SUPPLIED DATA:
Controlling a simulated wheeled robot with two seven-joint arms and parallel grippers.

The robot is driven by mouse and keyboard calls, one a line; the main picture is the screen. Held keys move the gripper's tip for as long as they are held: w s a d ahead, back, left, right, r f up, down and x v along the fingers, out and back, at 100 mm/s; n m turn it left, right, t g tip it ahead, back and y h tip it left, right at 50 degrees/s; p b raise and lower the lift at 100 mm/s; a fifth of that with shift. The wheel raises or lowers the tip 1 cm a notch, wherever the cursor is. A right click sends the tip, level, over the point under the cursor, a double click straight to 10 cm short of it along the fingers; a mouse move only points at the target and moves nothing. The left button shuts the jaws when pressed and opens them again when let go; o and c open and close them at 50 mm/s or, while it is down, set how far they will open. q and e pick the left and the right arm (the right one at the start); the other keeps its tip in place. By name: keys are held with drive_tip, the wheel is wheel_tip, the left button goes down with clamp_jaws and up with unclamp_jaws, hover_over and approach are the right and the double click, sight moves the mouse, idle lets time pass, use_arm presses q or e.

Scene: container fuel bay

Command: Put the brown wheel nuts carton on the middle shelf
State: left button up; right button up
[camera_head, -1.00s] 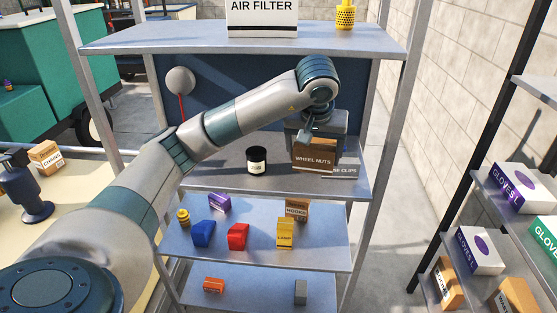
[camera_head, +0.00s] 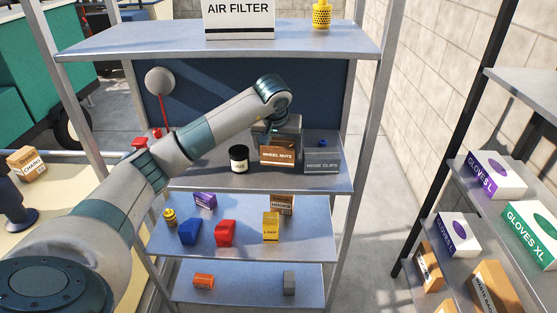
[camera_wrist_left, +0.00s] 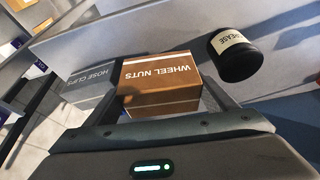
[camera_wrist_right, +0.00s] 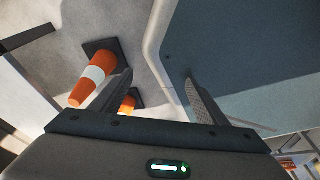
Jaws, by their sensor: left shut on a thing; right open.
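The brown wheel nuts carton (camera_head: 277,153) is upright at the shelf (camera_head: 205,181) that carries the dark grease jar (camera_head: 239,159), one level below the top board. My left gripper (camera_head: 279,137) is shut on it, reaching in from above and behind the label side. The left wrist view shows the carton (camera_wrist_left: 160,85) between the two fingers. I cannot tell whether its base touches the shelf. The grey hose clips box (camera_head: 322,160) stands close on its right. My right gripper (camera_wrist_right: 160,90) is open and empty, away from the shelves, beside a blue-grey surface.
The top board (camera_head: 150,45) holds an air filter box (camera_head: 239,20). A rack with glove boxes (camera_head: 497,176) stands right. Traffic cones (camera_wrist_right: 88,87) are on the floor near my right gripper.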

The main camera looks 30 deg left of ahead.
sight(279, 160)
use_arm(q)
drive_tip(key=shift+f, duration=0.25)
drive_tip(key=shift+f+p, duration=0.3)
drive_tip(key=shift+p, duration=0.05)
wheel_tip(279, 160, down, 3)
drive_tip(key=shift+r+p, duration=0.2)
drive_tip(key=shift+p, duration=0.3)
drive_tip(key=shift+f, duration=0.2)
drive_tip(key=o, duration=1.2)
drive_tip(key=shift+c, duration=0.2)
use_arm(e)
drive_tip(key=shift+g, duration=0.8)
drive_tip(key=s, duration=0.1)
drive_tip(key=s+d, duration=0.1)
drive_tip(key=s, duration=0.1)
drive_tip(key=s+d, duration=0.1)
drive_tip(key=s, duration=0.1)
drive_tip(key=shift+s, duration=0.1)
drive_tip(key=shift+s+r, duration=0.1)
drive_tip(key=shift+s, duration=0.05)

EXERCISE DESCRIPTION: Search the listing above for the string "button". Copy every line that contains it.

RIGHT ANSWER:
The robot is driven by mouse and keyboard calls, one a line; the main picture is the screen. Held keys move the gripper's tip for as long as they are held: w s a d ahead, back, left, right, r f up, down and x v along the fingers, out and back, at 100 mm/s; n m turn it left, right, t g tip it ahead, back and y h tip it left, right at 50 degrees/s; p b raise and lower the lift at 100 mm/s; a fifth of that with shift. The wheel raises or lowers the tip 1 cm a notch, wherever the cursor is. A right click sends the tip, level, over the point under the cursor, a double click straight to 10 cm short of it along the fingers; a mouse move only points at the target and moves nothing. The left button shuts the jaws when pressed and opens them again when let go; o and c open and close them at 50 mm/s or, while it is down, set how far they will open. q and e pick the left and the right arm (the right one at the start); the other keeps its tip in place. By name: keys are held with drive_tip, the wheel is wheel_tip, the left button goes down with clamp_jaws and up with unclamp_jaws, hover_over and approach are the right and the double click, sight moves the mouse, idle lets time pass, use_arm presses q or e.
State: left button up; right button up

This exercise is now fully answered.